Arrive alors l’instrumental « Susanna », à l’ambiance édénique, petite musique à la guitare électrique claire qui progresse sur un thème au rythme latino et vole au-dessus d’un monde vierge dénué de toute agressivité, comme une renaissance. « Susanna » nous pose tout nus devant le jardin d’amour « When You Say I Love You », magnifique promenade de l’innocence retrouvée, au son de la flûte. Une douce série de la la la invite à nous aimer. Huit accords joués en boucle, puis le tempo ralentit.
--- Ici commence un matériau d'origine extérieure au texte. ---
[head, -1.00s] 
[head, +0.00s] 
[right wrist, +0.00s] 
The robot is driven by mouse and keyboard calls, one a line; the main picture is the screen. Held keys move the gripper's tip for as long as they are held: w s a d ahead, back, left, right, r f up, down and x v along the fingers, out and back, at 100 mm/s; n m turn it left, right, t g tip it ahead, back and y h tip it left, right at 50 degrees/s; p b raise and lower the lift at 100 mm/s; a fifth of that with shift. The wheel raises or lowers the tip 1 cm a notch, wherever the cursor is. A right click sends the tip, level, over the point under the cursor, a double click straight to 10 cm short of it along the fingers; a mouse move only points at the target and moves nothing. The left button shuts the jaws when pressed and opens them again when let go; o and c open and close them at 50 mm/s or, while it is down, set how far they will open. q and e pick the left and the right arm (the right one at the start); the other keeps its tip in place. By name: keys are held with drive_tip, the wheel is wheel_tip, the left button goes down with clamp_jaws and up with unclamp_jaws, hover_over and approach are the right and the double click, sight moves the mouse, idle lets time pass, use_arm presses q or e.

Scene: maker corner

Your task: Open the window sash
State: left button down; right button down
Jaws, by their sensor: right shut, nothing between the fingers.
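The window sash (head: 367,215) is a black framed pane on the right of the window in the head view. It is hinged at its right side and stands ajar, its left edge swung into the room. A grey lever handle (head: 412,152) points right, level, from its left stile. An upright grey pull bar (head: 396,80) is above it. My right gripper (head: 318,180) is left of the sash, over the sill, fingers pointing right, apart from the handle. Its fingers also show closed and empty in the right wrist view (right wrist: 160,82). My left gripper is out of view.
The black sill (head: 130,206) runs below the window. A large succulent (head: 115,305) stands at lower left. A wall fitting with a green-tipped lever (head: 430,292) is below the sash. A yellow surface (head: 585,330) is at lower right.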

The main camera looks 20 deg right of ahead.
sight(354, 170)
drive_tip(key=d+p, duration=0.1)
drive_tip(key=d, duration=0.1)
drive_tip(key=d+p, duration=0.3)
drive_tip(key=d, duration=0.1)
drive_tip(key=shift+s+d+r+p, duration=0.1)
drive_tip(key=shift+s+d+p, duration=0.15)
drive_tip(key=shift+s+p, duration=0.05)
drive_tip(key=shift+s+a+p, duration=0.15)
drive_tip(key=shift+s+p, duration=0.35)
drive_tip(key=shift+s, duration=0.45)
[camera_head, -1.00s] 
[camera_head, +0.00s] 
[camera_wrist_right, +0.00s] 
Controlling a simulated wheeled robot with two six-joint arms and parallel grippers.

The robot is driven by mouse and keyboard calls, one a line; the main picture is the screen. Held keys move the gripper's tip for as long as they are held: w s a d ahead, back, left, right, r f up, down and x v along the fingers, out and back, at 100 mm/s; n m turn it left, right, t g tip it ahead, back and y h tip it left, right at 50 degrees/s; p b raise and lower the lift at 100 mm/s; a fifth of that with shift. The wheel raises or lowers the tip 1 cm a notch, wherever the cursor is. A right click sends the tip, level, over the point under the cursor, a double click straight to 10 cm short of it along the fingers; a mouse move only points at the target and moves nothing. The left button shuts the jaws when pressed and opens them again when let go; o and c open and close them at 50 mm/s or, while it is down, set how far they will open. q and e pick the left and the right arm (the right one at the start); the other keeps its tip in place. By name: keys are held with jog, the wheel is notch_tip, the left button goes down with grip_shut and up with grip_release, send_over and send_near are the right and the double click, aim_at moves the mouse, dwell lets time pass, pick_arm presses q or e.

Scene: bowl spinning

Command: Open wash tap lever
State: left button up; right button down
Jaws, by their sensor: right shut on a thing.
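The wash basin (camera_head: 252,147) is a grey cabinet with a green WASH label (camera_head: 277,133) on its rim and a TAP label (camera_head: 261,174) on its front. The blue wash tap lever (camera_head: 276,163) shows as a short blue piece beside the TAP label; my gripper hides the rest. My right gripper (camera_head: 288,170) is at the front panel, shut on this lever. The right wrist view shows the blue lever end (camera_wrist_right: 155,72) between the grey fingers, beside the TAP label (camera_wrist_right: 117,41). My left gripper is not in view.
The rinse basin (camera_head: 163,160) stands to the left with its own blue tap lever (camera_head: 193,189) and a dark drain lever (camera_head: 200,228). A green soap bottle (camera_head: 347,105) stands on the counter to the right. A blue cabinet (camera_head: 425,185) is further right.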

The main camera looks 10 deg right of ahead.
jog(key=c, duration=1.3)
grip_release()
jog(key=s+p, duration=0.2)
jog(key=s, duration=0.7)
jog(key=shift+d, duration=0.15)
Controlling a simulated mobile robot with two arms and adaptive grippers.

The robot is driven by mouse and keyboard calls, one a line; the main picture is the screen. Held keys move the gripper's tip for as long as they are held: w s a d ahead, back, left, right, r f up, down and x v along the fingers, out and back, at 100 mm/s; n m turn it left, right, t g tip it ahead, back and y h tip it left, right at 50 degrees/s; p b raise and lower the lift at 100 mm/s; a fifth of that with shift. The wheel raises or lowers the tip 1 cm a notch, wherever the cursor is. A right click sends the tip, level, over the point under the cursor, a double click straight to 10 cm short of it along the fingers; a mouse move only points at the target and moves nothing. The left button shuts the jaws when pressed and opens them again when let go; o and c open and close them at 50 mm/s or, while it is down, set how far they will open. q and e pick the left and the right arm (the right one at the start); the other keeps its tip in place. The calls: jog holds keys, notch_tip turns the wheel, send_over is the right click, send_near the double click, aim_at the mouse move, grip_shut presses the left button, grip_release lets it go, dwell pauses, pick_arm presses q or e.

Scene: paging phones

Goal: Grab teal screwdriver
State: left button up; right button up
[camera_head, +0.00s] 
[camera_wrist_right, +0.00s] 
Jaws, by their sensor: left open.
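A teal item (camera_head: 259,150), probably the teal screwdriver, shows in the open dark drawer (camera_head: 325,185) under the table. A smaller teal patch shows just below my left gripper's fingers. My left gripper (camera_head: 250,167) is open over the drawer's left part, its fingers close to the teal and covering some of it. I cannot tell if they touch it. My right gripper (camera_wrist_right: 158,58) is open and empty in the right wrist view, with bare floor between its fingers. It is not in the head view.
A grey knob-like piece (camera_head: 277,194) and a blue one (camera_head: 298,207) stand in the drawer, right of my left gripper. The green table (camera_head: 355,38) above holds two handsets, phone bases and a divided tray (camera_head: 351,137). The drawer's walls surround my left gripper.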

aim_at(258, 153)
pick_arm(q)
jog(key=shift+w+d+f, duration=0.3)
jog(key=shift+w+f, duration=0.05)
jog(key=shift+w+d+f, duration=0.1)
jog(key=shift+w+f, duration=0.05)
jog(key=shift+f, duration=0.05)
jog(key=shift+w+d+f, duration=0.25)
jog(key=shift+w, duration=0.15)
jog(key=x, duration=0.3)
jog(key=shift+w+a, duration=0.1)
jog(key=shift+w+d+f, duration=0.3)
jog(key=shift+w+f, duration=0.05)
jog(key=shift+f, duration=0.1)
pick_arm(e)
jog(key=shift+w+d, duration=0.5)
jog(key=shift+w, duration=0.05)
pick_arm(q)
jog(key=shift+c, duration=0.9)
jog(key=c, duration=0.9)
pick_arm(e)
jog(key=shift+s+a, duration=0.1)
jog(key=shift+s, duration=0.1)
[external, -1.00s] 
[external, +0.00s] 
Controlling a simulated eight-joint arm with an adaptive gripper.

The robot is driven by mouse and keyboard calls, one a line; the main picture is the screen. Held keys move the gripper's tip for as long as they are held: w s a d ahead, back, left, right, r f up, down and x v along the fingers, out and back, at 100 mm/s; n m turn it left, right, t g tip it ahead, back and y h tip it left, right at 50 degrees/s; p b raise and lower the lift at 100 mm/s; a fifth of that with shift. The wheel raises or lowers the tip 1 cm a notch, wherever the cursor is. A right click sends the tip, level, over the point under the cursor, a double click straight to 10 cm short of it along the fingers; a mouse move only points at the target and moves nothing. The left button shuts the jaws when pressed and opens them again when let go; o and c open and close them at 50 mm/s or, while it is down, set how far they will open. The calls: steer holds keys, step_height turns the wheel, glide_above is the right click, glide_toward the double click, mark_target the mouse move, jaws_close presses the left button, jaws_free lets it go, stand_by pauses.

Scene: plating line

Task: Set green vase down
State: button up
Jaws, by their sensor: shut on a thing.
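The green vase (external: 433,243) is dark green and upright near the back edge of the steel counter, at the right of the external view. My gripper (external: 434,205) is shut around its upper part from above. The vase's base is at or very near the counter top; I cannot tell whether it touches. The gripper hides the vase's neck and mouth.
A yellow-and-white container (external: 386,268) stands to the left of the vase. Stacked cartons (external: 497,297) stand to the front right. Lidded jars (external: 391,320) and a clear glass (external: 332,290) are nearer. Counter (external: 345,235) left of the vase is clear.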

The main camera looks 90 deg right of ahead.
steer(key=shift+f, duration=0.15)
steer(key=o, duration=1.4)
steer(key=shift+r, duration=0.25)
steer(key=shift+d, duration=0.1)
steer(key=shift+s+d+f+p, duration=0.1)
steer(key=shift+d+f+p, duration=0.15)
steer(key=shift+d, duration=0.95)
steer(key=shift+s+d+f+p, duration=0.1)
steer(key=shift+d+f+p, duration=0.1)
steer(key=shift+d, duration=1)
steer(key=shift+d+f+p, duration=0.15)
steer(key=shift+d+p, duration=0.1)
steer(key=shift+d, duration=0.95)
Les instruments, les accords, les arpèges et les voix se posent un à un sur ce Canon de Pachelbel revisité, avec des chœurs en apesanteur. Puis les sons deviennent plus acides, terrifiants voire diaboliques : un orgue d’église incisif, des guitares saturées vrombissantes, stoppés net par un chant final solo et angélique. Cette séquence de trois morceaux enchaînés est de toute beauté.

Dans la dernière ligne droite de l’album, un regain de fougue costellienne surgit avec « Inside Out » (réécoutez « You Belong to Me ») et son questionnement sur la face sombre de notre monde. Avec « Come On and Kiss Me », Christopher Owens y répond positivement et passe au mode anti folk, proche des Moldy Peaches, pas très loin du « Give Peace a Chance » de John Lennon.

Et tout s’apaise au final avec le magnifiquement naïf « To Take Care of Myself Again ». Le fantôme de Mark Linkous (Sparklehorse) est avec nous. Ce morceau, à la mélodie si terriblement simple et aux chœurs apaisants, va droit au cœur, tout comme le clip de la chanson, au style vintage, intime (famille, amis, enfants), local (San Francisco) des premiers titres de Girls. Cette forme artistique directe nous touche.

Avec un retour aux sources, mais aussi son message d’urgence face à l’intolérance qui monte et au chaos qui menace, Christopher Owens est le cri de l’Amérique sensible et pensante.